*Material provided*:
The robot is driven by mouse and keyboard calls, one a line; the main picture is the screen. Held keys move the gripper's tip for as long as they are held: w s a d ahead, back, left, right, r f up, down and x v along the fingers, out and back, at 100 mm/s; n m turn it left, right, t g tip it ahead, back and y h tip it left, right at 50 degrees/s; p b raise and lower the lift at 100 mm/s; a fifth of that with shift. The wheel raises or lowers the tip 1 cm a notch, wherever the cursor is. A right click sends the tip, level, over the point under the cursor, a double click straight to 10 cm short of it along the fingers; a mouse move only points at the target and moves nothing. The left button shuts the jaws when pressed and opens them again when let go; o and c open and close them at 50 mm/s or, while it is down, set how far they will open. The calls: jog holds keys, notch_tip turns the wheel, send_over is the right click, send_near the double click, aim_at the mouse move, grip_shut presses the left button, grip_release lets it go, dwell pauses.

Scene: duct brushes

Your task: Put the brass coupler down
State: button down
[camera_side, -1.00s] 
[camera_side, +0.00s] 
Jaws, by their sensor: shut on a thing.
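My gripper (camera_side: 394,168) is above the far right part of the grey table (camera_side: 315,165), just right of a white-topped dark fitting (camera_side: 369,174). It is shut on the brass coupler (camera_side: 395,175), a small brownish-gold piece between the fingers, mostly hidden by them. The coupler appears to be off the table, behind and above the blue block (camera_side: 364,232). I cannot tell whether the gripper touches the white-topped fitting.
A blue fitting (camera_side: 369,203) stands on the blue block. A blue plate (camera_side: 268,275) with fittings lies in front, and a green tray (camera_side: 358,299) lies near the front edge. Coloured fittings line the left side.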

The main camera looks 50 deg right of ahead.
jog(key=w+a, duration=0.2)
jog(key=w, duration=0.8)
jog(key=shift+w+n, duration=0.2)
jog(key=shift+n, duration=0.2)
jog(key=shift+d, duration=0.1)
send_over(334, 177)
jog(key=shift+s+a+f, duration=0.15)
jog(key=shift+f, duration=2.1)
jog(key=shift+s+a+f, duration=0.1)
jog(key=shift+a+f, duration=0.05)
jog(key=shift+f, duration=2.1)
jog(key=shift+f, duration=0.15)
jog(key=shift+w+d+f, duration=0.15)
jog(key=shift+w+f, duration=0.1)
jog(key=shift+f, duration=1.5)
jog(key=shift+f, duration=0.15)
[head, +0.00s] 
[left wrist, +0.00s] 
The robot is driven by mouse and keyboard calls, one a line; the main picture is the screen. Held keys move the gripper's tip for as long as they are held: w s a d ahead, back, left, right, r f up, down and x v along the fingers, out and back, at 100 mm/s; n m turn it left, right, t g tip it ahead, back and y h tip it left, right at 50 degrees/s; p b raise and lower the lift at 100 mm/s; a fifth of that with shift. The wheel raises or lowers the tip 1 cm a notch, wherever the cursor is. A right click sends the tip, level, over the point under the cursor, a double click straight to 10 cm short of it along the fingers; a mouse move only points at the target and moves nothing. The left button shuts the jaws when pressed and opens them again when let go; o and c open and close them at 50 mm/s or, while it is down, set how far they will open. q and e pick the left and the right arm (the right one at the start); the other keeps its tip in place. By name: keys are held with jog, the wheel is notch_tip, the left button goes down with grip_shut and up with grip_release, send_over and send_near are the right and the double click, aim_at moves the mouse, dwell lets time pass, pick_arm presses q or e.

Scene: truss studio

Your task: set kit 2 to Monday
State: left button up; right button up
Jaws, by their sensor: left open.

*Stated problem*:
Retype all the material above precisely, with no line left out.

*Result*:
The robot is driven by mouse and keyboard calls, one a line; the main picture is the screen. Held keys move the gripper's tip for as long as they are held: w s a d ahead, back, left, right, r f up, down and x v along the fingers, out and back, at 100 mm/s; n m turn it left, right, t g tip it ahead, back and y h tip it left, right at 50 degrees/s; p b raise and lower the lift at 100 mm/s; a fifth of that with shift. The wheel raises or lowers the tip 1 cm a notch, wherever the cursor is. A right click sends the tip, level, over the point under the cursor, a double click straight to 10 cm short of it along the fingers; a mouse move only points at the target and moves nothing. The left button shuts the jaws when pressed and opens them again when let go; o and c open and close them at 50 mm/s or, while it is down, set how far they will open. The calls: jog holds keys, notch_tip turns the wheel, send_over is the right click, send_near the double click, aim_at the mouse move, grip_shut presses the left button, grip_release lets it go, dwell pauses.

Scene: duct brushes

Your task: Put the brass coupler down
State: button down
[camera_side, -1.00s] 
[camera_side, +0.00s] 
Jaws, by their sensor: shut on a thing.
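My gripper (camera_side: 394,168) is above the far right part of the grey table (camera_side: 315,165), just right of a white-topped dark fitting (camera_side: 369,174). It is shut on the brass coupler (camera_side: 395,175), a small brownish-gold piece between the fingers, mostly hidden by them. The coupler appears to be off the table, behind and above the blue block (camera_side: 364,232). I cannot tell whether the gripper touches the white-topped fitting.
A blue fitting (camera_side: 369,203) stands on the blue block. A blue plate (camera_side: 268,275) with fittings lies in front, and a green tray (camera_side: 358,299) lies near the front edge. Coloured fittings line the left side.

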The main camera looks 50 deg right of ahead.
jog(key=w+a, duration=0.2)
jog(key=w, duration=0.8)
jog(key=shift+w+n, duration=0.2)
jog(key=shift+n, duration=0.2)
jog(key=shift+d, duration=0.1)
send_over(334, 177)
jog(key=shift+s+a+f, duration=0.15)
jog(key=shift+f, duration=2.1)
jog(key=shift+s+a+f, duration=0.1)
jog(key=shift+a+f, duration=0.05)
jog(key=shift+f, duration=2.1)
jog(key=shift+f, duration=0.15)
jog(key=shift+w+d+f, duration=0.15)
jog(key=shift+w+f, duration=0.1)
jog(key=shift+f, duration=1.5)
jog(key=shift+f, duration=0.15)
[head, +0.00s] 
[left wrist, +0.00s] 
The robot is driven by mouse and keyboard calls, one a line; the main picture is the screen. Held keys move the gripper's tip for as long as they are held: w s a d ahead, back, left, right, r f up, down and x v along the fingers, out and back, at 100 mm/s; n m turn it left, right, t g tip it ahead, back and y h tip it left, right at 50 degrees/s; p b raise and lower the lift at 100 mm/s; a fifth of that with shift. The wheel raises or lowers the tip 1 cm a notch, wherever the cursor is. A right click sends the tip, level, over the point under the cursor, a double click straight to 10 cm short of it along the fingers; a mouse move only points at the target and moves nothing. The left button shuts the jaws when pressed and opens them again when let go; o and c open and close them at 50 mm/s or, while it is down, set how far they will open. q and e pick the left and the right arm (the right one at the start); the other keeps its tip in place. By name: keys are held with jog, the wheel is notch_tip, the left button goes down with grip_shut and up with grip_release, send_over and send_near are the right and the double click, aim_at moves the mouse, dwell lets time pass, pick_arm presses q or e.

Scene: truss studio

Your task: set kit 2 to Monday
State: left button up; right button up
Jaws, by their sensor: left open.

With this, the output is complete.